__Rows about robot tasks__:
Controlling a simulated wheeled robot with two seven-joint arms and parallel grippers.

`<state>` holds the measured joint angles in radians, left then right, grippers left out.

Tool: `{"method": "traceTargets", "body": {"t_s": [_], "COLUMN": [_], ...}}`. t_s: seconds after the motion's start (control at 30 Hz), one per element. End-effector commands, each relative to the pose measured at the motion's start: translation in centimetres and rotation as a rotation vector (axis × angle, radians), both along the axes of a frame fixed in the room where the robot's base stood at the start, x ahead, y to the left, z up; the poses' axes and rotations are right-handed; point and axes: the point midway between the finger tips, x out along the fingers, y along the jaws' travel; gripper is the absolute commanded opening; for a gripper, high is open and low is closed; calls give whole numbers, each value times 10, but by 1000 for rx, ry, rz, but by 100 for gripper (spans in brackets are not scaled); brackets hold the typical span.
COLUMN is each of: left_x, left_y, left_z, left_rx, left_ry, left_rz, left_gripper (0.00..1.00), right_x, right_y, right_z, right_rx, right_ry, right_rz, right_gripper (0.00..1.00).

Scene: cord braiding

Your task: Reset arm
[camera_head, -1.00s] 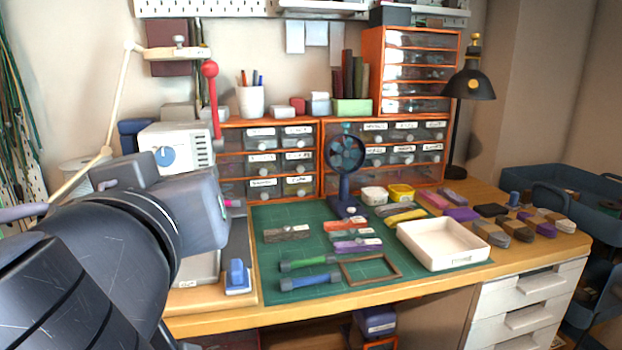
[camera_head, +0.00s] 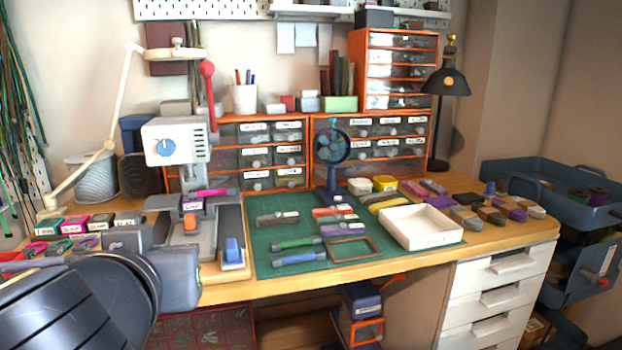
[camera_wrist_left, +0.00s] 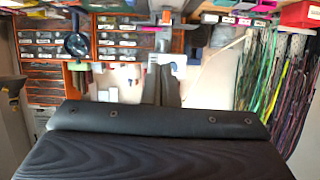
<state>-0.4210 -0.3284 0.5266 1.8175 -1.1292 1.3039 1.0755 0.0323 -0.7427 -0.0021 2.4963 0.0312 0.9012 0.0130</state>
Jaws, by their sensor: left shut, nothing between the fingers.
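My left arm, dark and ribbed, comes in at the lower left of the head view, in front of the bench's left end. Its grey wrist housing shows there, but the fingers are hard to make out. In the left wrist view my left gripper (camera_wrist_left: 161,80) shows as two dark fingers close together, with nothing held between them. That view shows the bench upside down behind the fingers. My right gripper is in neither view.
A white machine (camera_head: 165,148) with a blue dial and red-knobbed lever stands behind my left arm. A green mat (camera_head: 262,262) with bands and a wooden frame lies to its right, by a white tray (camera_head: 425,240).

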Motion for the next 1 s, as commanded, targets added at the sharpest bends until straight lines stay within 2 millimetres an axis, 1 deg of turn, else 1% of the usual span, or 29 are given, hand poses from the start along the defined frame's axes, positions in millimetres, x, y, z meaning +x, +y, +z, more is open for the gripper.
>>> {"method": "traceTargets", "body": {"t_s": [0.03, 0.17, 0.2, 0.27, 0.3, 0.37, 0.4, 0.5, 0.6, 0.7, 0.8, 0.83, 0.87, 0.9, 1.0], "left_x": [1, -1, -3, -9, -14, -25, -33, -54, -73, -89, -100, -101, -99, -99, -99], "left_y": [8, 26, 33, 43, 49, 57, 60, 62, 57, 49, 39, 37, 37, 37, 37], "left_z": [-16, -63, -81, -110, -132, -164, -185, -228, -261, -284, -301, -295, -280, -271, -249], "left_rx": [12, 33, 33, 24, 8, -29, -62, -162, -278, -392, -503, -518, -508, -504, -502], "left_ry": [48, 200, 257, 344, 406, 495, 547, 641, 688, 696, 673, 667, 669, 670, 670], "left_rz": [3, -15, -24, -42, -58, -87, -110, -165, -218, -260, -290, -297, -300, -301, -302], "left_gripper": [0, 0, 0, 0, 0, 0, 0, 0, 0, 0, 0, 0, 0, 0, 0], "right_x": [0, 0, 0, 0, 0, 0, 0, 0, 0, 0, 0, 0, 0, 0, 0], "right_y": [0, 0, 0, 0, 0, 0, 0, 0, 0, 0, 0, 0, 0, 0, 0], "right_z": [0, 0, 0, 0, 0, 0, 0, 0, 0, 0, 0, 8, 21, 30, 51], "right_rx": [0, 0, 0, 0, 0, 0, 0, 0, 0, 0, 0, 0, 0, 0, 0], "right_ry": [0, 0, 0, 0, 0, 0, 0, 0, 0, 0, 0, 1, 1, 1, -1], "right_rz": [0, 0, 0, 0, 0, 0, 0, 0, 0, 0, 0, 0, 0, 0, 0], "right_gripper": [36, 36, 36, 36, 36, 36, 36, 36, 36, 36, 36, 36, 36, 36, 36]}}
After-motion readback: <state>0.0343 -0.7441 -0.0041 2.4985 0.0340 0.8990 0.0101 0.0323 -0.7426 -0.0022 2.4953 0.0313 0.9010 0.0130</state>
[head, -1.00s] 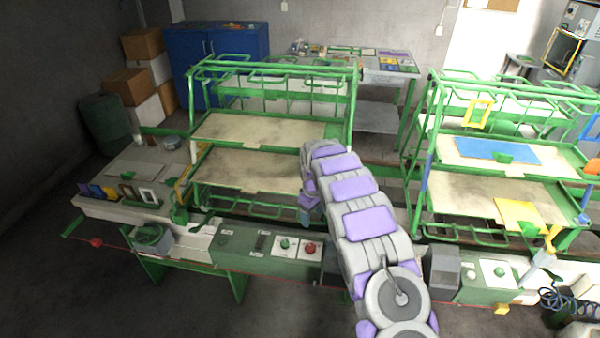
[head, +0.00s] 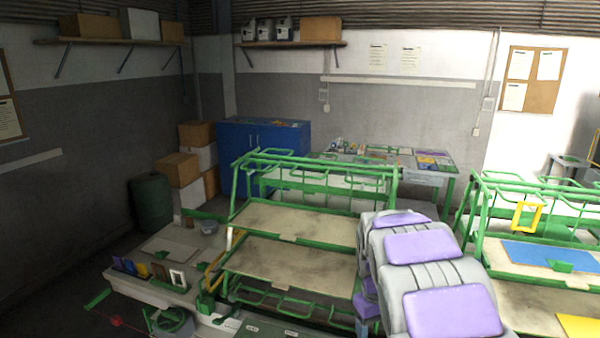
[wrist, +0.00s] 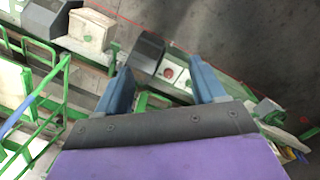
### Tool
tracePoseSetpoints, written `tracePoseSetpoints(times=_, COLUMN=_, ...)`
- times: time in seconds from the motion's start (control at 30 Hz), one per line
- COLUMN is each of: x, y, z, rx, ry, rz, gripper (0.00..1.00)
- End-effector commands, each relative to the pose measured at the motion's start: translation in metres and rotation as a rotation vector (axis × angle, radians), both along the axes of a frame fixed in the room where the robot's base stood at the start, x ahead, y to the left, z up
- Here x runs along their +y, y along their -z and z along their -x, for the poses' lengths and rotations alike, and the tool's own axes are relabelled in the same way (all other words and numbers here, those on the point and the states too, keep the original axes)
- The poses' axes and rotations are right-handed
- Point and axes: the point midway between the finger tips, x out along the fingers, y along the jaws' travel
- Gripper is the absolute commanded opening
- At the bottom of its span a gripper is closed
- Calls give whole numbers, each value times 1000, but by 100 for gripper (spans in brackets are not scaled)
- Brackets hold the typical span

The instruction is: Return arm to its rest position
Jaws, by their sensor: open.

__SHORT TASK__:
Give back the entries verbatim. Do not include any picture.

__SOLUTION FOR THIS TASK__:
Controlling a simulated wheeled robot with two seven-joint arms and parallel grippers.

`<state>` holds the measured joint angles in radians, left then right, grippers left out.

Tool: `{"method": "traceTargets", "body": {"t_s": [_], "COLUMN": [_], ...}}`. t_s: seconds after the motion's start (control at 30 Hz), one per element. End-effector commands, each relative to the pose measured at the motion's start: translation in centimetres and rotation as a rotation vector (axis × angle, radians), both along the axes of a frame fixed in the room where the robot's base stood at the start, x ahead, y to the left, z up; the poses' axes and rotations are right-handed; point and axes: the point midway between the finger tips, x out along the fingers, y along the jaws' travel; gripper is the absolute commanded opening; for a gripper, high is open and low is closed; calls give whole numbers, each value times 10, but by 1000 for rx, ry, rz, but by 100 for gripper (spans in brackets are not scaled); brackets hold the typical span.
COLUMN is each of: left_x, left_y, left_z, left_rx, left_ry, left_rz, left_gripper (0.00..1.00), right_x, right_y, right_z, right_rx, right_ry, right_rz, right_gripper (0.00..1.00).

Scene: cord braiding

Your task: Reset arm
[camera_head, -1.00s] 
[camera_head, +0.00s] 
[camera_wrist_left, +0.00s] 
<state>-0.4210 -0.3284 0.5266 1.8175 -1.1292 1.3039 1.0755 0.0323 -0.7427 -0.0021 2.4963 0.0312 0.9012 0.0130</state>
Jaws, by their sensor: left shut, nothing between the fingers.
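My left arm, dark and ribbed, comes in at the lower left of the head view, in front of the bench's left end. Its grey wrist housing shows there, but the fingers are hard to make out. In the left wrist view my left gripper (camera_wrist_left: 161,80) shows as two dark fingers close together, with nothing held between them. That view shows the bench upside down behind the fingers. My right gripper is in neither view.
A white machine (camera_head: 165,148) with a blue dial and red-knobbed lever stands behind my left arm. A green mat (camera_head: 262,262) with bands and a wooden frame lies to its right, by a white tray (camera_head: 425,240).

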Motion for the next 1 s, as commanded, targets added at the sharpest bends until straight lines stay within 2 millimetres an axis, 1 deg of turn, else 1% of the usual span, or 29 are given, hand poses from the start along the defined frame's axes, positions in millimetres, x, y, z meaning +x, +y, +z, more is open for the gripper.
>>> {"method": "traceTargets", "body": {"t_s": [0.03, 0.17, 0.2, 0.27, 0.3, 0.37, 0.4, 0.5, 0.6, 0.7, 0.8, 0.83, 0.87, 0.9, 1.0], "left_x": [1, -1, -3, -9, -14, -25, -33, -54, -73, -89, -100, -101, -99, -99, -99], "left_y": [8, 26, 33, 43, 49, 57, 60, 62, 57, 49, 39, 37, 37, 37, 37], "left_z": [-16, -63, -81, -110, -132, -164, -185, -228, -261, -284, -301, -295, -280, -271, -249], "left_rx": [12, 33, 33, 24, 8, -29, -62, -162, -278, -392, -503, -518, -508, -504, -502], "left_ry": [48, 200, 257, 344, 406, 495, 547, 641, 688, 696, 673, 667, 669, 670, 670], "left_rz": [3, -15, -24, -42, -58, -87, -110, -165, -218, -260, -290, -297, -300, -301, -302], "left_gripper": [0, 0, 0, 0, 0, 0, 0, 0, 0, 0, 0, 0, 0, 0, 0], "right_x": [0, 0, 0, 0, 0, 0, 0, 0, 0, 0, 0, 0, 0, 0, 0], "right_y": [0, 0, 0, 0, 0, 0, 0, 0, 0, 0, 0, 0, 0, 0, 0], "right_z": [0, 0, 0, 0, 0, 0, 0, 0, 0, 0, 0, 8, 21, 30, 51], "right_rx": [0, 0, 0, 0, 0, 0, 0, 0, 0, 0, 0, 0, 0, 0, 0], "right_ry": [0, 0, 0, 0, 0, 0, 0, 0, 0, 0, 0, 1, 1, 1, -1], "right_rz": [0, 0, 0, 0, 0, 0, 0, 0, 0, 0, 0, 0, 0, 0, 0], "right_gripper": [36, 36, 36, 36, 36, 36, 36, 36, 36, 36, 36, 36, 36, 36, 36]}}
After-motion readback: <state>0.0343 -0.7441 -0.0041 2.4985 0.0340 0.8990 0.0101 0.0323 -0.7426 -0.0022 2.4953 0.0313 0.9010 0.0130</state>
[head, -1.00s] 
[head, +0.00s] 
[wrist, +0.00s] 
### Tool
tracePoseSetpoints, written `tracePoseSetpoints(times=_, COLUMN=_, ...)`
- times: time in seconds from the motion's start (control at 30 Hz), one per line
- COLUMN is each of: x, y, z, rx, ry, rz, gripper (0.00..1.00)
- End-effector commands, each relative to the pose measured at the motion's start: translation in metres and rotation as a rotation vector (axis × angle, radians), both along the axes of a frame fixed in the room where the robot's base stood at the start, x ahead, y to the left, z up
- Here x runs along their +y, y along their -z and z along their -x, for the poses' lengths and rotations alike, and the tool's own axes are relabelled in the same way (all other words and numbers here, those on the point and the states too, keep the original axes)
- The poses' axes and rotations are right-handed
- Point and axes: the point midway between the finger tips, x out along the fingers, y along the jaws' travel
- Gripper is the absolute commanded opening
- At the bottom of its span a gripper is closed
- Calls give whole numbers, each value times 1000, but by 100 for gripper (spans in brackets are not scaled)
- Brackets hold the typical span

The instruction is: Return arm to its rest position
Jaws, by their sensor: open.

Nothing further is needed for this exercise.